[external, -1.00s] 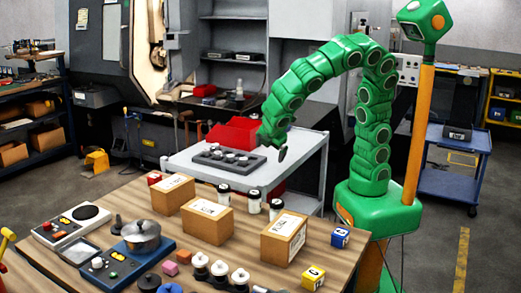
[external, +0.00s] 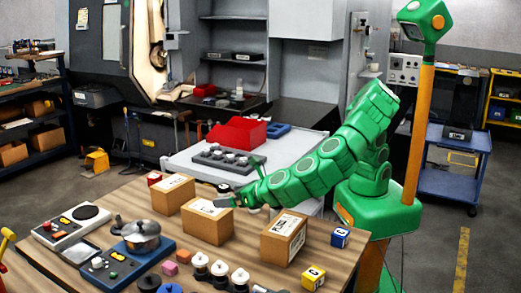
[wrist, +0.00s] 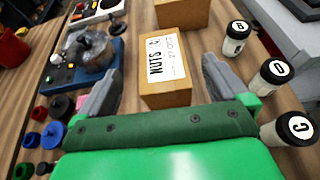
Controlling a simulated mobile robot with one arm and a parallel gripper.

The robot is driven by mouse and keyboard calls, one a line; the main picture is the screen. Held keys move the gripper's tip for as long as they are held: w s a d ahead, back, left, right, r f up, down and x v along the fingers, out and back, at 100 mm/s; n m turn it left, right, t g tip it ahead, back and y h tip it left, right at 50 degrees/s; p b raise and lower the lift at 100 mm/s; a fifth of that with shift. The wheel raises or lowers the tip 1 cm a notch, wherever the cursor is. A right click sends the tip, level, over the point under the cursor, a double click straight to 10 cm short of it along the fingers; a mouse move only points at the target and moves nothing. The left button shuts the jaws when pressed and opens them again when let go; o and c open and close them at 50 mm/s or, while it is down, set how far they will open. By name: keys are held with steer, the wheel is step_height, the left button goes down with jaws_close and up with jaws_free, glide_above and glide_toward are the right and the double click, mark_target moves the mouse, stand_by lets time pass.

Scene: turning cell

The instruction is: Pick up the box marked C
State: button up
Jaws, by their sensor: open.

^^^^

--- What you should do ---
Pull out all lines from the listing that contain the string "with".

--- Result ---
Controlling a simulated mobile robot with one arm and a parallel gripper.
The robot is driven by mouse and keyboard calls, one a line; the main picture is the screen. Held keys move the gripper's tip for as long as they are held: w s a d ahead, back, left, right, r f up, down and x v along the fingers, out and back, at 100 mm/s; n m turn it left, right, t g tip it ahead, back and y h tip it left, right at 50 degrees/s; p b raise and lower the lift at 100 mm/s; a fifth of that with shift. The wheel raises or lowers the tip 1 cm a notch, wherever the cursor is. A right click sends the tip, level, over the point under the cursor, a double click straight to 10 cm short of it along the fingers; a mouse move only points at the target and moves nothing. The left button shuts the jaws when pressed and opens them again when let go; o and c open and close them at 50 mm/s or, while it is down, set how far they will open. By name: keys are held with steer, the wheel is step_height, the left button goes down with jaws_close and up with jaws_free, glide_above and glide_toward are the right and the double click, mark_target moves the mouse, stand_by lets time pass.

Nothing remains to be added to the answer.